GIVEN RECORDS:
· · · · ·
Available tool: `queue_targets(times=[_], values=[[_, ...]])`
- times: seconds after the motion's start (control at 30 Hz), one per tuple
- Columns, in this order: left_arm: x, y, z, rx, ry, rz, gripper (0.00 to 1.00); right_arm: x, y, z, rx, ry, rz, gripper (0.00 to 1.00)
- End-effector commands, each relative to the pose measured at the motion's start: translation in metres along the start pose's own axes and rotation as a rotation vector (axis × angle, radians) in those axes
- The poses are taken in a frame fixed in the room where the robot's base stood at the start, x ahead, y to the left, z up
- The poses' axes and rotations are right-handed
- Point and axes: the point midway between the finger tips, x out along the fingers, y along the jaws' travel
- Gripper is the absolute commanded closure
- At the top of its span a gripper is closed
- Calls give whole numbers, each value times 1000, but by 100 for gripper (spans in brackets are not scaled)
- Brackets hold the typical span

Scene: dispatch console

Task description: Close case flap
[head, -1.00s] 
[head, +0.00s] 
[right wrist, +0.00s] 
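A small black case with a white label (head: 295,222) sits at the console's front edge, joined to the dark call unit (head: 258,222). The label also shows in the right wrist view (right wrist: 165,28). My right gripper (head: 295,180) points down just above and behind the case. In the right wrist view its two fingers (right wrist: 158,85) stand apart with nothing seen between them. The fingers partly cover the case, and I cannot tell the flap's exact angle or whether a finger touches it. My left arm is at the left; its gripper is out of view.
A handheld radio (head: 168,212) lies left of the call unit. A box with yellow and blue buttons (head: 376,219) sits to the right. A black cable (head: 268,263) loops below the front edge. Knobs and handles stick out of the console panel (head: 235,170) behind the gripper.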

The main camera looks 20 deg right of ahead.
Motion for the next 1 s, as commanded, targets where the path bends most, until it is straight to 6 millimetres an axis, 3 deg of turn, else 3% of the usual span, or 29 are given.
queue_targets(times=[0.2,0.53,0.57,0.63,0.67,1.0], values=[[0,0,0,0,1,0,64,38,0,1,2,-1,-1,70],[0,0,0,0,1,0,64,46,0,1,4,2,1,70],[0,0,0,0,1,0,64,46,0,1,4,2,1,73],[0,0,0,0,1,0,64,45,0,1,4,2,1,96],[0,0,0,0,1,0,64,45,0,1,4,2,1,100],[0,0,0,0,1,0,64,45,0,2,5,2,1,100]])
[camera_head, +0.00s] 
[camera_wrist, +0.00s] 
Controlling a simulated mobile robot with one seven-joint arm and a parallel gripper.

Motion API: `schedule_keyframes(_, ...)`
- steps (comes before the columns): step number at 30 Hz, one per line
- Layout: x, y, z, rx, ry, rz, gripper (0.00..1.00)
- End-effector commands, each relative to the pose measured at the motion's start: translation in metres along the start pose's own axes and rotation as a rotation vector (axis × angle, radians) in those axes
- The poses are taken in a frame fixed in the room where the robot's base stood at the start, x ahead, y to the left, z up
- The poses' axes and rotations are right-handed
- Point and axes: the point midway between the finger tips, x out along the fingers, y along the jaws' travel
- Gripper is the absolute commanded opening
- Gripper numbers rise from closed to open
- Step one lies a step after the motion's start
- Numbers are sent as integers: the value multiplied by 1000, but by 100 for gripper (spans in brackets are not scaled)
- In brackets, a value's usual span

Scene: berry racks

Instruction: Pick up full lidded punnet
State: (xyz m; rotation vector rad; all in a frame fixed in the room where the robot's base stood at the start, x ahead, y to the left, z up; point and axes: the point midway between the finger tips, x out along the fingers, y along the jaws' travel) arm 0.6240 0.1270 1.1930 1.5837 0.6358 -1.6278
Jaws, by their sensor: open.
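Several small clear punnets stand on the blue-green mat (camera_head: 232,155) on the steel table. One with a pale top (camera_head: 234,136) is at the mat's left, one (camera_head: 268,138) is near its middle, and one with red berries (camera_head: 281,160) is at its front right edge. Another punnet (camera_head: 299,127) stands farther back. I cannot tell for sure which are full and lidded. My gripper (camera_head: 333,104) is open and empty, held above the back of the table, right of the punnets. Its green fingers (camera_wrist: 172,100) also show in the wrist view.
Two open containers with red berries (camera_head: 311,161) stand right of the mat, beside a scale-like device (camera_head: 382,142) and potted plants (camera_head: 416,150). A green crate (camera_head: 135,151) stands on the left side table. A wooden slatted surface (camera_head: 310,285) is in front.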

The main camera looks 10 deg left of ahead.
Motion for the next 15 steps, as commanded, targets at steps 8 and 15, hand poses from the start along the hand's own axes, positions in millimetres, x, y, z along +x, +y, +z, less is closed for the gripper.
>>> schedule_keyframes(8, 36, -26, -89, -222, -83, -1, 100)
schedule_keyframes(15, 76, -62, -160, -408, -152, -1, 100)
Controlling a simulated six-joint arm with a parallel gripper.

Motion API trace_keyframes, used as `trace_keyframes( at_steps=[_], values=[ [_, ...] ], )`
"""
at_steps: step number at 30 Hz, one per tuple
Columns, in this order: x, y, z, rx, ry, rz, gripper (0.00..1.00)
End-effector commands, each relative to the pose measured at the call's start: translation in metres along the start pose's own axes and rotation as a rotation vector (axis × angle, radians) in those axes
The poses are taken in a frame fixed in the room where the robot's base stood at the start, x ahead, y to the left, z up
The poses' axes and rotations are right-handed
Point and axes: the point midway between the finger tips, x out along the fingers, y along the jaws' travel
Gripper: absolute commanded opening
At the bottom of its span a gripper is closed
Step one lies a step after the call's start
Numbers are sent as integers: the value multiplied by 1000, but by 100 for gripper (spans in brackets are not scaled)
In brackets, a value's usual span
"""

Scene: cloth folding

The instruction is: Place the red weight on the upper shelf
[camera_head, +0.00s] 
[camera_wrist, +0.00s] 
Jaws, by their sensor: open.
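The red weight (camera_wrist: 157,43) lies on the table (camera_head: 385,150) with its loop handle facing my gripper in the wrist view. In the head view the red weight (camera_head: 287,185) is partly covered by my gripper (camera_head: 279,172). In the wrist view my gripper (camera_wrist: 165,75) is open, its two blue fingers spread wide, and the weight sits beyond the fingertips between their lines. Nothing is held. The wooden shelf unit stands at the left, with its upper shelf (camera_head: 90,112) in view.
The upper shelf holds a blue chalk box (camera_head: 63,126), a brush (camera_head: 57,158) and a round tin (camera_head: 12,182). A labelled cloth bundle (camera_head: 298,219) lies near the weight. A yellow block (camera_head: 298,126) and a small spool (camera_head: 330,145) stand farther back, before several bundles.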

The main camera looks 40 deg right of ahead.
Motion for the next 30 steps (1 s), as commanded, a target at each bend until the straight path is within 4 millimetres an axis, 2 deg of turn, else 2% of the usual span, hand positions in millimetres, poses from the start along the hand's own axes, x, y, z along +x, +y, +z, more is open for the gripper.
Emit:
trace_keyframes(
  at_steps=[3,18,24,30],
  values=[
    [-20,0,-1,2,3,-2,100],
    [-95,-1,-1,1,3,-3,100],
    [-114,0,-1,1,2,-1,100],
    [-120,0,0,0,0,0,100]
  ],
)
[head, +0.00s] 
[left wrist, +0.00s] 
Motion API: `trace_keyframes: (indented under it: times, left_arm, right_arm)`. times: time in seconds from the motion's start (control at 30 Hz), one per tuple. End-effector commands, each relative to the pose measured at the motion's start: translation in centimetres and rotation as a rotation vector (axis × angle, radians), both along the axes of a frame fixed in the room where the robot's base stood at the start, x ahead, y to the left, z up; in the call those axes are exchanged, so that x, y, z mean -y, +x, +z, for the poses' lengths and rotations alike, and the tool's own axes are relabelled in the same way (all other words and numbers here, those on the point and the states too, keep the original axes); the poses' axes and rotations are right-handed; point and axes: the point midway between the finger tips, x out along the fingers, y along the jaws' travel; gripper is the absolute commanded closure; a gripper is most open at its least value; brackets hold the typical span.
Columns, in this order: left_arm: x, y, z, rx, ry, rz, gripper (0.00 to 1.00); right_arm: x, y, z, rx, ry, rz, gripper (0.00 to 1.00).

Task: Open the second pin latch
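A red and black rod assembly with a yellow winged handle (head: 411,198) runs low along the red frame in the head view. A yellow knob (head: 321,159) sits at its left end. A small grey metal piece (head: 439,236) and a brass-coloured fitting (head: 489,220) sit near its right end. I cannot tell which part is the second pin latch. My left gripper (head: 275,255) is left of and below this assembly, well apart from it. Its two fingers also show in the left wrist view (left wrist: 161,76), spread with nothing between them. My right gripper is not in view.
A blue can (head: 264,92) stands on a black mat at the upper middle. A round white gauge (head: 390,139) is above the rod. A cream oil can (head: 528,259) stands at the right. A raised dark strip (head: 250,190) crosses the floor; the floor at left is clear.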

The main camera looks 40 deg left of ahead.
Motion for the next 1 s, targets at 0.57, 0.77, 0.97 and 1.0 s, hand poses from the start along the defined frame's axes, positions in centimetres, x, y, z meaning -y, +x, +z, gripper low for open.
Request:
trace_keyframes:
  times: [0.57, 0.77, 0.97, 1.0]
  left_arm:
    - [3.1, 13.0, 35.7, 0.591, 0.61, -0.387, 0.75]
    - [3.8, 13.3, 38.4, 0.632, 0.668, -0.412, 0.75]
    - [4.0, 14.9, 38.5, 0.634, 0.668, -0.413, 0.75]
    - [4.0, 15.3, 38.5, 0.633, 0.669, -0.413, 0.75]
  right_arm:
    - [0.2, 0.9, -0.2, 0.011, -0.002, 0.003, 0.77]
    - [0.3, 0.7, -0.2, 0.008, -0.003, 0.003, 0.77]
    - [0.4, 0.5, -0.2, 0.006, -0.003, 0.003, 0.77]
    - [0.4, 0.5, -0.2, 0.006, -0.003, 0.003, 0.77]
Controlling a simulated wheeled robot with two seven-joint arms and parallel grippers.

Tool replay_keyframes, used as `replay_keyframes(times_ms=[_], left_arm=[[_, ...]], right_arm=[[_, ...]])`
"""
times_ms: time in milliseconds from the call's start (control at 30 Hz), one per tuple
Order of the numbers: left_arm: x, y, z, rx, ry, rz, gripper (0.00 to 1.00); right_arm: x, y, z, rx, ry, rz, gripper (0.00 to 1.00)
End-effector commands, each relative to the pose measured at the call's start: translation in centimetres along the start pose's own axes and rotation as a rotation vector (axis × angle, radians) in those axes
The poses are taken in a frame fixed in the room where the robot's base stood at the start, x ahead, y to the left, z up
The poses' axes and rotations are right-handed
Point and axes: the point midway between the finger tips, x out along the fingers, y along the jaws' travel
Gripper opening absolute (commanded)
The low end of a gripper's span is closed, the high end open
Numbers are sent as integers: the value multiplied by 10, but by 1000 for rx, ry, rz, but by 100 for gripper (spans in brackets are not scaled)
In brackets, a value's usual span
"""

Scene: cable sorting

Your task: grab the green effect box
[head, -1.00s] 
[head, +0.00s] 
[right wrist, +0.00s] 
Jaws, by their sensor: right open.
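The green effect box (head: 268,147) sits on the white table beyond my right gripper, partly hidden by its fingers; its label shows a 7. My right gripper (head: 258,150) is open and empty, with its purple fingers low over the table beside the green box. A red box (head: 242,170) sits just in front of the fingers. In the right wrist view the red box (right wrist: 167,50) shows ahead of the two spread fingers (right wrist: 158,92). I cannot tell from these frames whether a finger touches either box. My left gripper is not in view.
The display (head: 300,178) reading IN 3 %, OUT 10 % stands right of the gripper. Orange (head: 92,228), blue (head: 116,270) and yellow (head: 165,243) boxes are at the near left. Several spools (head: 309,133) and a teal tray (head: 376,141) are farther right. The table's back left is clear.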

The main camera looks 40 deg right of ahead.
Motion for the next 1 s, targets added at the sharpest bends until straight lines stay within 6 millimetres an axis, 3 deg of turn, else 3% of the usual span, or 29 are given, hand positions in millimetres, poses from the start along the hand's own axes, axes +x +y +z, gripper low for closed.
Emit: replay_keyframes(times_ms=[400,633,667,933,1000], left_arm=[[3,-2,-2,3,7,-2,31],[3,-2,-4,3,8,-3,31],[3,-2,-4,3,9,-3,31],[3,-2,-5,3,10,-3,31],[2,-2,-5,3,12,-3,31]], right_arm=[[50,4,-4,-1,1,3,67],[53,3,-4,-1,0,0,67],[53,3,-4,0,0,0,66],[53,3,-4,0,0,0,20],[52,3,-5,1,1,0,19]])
· · · · ·
STATED PROBLEM:
Give every line of the material that includes the string "simulated".

EXPECTED ANSWER:
Controlling a simulated mobile robot with one seven-joint arm and a parallel gripper.
Controlling a simulated six-joint arm with a parallel gripper.
Controlling a simulated wheeled robot with two seven-joint arms and parallel grippers.

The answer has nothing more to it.